"""

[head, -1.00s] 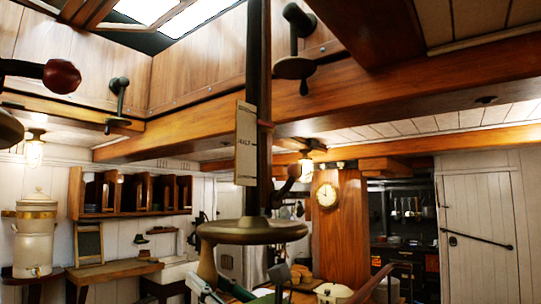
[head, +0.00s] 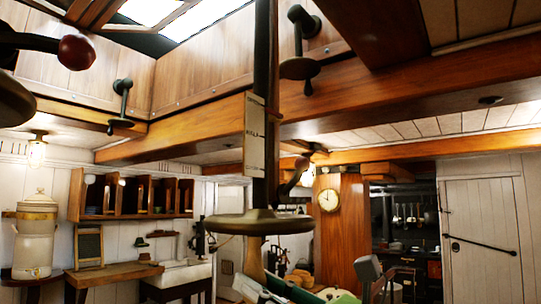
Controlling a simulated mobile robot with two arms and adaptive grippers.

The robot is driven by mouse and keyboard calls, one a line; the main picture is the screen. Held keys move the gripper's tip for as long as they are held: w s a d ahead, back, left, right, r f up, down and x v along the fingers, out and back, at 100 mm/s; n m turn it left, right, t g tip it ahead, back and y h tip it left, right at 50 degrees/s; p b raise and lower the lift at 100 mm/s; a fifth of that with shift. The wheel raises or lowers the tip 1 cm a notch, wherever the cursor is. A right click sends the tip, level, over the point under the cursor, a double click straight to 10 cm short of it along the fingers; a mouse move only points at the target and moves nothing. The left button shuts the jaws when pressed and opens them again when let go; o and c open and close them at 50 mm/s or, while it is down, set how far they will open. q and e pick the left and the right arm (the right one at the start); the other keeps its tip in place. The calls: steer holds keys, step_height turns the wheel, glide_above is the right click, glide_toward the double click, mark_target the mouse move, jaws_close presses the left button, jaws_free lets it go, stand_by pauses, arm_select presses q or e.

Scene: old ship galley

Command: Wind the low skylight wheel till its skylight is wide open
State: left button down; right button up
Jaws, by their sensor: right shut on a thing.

"""

▶ **Written problem**
Only those lines running from the one containing "Controlling a simulated" through the last line of the data above are to be copied, exactly, with both ends included.

▶ **Output for this exercise**
Controlling a simulated mobile robot with two arms and adaptive grippers.

The robot is driven by mouse and keyboard calls, one a line; the main picture is the screen. Held keys move the gripper's tip for as long as they are held: w s a d ahead, back, left, right, r f up, down and x v along the fingers, out and back, at 100 mm/s; n m turn it left, right, t g tip it ahead, back and y h tip it left, right at 50 degrees/s; p b raise and lower the lift at 100 mm/s; a fifth of that with shift. The wheel raises or lowers the tip 1 cm a notch, wherever the cursor is. A right click sends the tip, level, over the point under the cursor, a double click straight to 10 cm short of it along the fingers; a mouse move only points at the target and moves nothing. The left button shuts the jaws when pressed and opens them again when let go; o and c open and close them at 50 mm/s or, while it is down, set how far they will open. q and e pick the left and the right arm (the right one at the start); the other keeps its tip in place. The calls: steer holds keys, step_height turns the wheel, glide_above is the right click, glide_toward the double click, mark_target the mouse move, jaws_close presses the left button, jaws_free lets it go, stand_by pauses, arm_select presses q or e.

Scene: old ship galley

Command: Wind the low skylight wheel till its skylight is wide open
State: left button down; right button up
Jaws, by their sensor: right shut on a thing.

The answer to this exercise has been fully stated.